Robot state and action records:
_ _ _

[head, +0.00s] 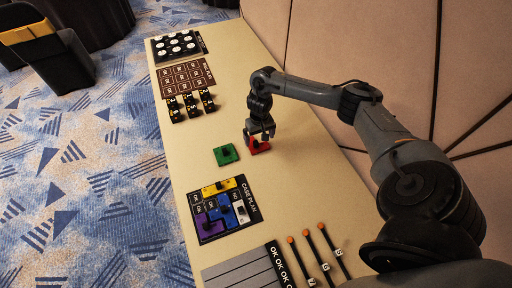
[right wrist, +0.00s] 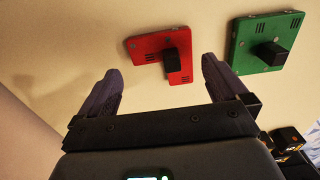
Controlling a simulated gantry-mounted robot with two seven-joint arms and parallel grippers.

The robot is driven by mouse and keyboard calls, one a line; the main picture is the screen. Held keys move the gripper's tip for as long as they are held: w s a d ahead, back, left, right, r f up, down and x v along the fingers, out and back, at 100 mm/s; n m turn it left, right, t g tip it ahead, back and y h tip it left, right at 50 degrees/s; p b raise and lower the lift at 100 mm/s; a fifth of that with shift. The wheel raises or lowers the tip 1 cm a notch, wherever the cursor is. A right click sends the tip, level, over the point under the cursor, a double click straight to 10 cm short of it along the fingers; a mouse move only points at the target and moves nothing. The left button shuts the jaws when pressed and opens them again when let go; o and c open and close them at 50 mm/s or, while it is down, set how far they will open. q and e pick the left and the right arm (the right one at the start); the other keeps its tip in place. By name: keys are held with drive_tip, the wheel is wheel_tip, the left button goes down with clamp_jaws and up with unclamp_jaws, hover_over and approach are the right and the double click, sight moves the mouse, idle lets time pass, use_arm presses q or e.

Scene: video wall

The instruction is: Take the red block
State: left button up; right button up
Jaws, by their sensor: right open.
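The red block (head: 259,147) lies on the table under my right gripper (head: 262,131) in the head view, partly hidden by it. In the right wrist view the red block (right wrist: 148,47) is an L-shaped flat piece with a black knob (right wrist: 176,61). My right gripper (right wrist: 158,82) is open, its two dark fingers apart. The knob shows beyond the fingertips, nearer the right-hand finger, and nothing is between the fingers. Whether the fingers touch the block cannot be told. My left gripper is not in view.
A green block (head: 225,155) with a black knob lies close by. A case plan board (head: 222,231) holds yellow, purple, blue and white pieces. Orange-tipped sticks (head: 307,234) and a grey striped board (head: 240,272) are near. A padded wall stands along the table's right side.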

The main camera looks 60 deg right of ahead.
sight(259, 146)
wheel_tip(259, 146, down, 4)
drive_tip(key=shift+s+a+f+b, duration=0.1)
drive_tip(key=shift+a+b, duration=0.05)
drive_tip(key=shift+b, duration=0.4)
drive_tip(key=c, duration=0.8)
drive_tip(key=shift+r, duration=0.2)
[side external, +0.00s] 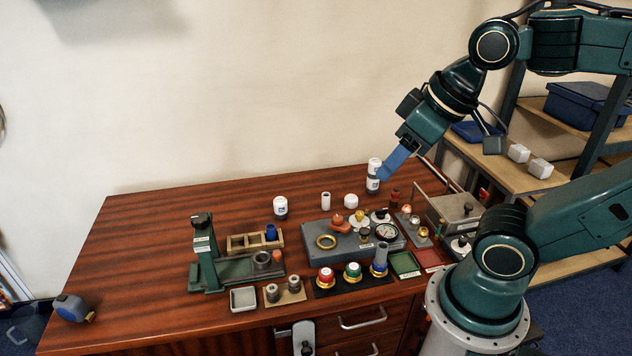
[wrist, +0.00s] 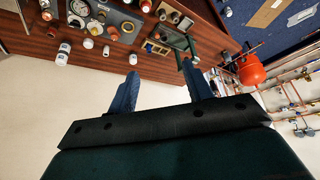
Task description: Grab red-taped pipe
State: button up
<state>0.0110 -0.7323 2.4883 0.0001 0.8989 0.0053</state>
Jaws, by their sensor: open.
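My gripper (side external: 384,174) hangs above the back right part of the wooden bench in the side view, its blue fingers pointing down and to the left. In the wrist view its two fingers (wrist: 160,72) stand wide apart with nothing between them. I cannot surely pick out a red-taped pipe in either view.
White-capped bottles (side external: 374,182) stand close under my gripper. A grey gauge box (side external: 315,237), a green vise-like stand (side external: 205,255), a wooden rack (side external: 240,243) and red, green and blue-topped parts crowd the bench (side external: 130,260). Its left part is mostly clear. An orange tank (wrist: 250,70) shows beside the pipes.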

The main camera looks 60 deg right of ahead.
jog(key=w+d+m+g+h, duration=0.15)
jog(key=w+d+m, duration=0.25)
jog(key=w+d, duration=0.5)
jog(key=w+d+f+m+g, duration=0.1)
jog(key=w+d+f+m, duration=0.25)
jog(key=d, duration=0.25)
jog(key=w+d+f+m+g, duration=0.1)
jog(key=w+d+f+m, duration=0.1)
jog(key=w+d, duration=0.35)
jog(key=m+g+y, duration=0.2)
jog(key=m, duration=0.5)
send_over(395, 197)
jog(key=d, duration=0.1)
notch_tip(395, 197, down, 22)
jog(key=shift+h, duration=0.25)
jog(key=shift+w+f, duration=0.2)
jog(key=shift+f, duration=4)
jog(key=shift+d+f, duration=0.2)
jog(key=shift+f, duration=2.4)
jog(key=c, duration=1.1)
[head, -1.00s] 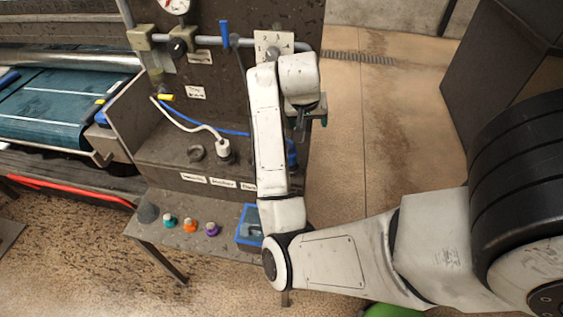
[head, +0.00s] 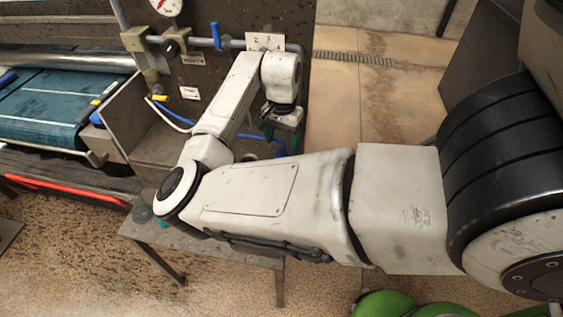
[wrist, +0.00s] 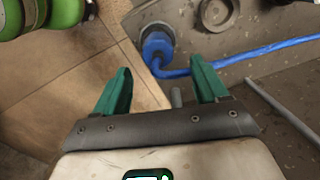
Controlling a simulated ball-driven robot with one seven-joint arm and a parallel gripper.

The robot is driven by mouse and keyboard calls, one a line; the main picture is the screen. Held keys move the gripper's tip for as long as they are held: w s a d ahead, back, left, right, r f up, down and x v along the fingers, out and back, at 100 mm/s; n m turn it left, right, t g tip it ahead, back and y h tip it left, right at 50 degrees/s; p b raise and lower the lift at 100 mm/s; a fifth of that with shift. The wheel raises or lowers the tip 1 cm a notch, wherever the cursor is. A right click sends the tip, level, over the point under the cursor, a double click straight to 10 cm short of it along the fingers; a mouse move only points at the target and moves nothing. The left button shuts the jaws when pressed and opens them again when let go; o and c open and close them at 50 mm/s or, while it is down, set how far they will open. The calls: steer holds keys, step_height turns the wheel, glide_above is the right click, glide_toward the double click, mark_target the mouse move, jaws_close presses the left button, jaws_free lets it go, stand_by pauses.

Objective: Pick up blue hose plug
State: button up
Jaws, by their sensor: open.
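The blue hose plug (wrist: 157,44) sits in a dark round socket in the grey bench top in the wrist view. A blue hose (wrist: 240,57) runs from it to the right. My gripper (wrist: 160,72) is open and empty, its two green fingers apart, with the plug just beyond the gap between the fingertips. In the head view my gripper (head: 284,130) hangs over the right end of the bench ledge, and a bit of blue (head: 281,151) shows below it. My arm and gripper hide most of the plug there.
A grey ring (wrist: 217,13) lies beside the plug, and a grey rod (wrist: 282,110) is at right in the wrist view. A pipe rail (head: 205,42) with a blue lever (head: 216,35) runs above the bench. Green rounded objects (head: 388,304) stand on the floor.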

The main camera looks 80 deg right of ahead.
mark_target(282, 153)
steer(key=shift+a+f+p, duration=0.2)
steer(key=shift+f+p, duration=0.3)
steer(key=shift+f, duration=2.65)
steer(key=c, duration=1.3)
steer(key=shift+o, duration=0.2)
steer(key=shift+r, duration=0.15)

_ _ _

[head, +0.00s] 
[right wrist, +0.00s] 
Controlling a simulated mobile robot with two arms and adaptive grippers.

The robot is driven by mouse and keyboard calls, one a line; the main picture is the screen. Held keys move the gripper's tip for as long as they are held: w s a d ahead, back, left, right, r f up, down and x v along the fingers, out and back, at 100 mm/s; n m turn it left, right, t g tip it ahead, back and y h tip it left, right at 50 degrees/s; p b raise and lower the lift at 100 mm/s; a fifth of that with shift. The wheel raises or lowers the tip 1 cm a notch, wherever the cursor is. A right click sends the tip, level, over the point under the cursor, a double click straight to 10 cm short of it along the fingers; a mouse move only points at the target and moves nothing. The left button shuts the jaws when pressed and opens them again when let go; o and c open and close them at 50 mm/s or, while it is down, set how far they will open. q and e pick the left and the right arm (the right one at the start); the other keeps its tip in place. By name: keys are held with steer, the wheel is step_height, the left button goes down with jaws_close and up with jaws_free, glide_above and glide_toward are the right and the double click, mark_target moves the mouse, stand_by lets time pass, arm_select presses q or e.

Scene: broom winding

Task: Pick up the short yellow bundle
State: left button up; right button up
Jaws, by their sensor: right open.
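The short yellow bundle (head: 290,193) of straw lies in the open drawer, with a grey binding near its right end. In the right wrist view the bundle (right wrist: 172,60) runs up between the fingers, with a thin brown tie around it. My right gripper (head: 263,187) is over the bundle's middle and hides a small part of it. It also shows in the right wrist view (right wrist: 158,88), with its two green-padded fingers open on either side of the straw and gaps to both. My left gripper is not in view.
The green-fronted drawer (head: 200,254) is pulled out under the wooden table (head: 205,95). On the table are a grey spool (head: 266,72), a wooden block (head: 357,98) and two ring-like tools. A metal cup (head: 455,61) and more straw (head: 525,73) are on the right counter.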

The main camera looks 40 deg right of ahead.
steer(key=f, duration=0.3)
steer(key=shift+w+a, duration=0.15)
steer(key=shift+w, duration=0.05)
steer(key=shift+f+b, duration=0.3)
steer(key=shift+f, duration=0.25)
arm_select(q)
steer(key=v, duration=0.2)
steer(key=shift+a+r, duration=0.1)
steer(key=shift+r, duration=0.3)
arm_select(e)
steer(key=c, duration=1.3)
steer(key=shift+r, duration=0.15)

_ _ _

*WHAT IS REQUIRED:*
Extract every line of the records above that contains the word "grippers".

*COMPLETE OUTPUT:*
Controlling a simulated gantry-mounted robot with two seven-joint arms and parallel grippers.
Controlling a simulated mobile robot with two arms and adaptive grippers.

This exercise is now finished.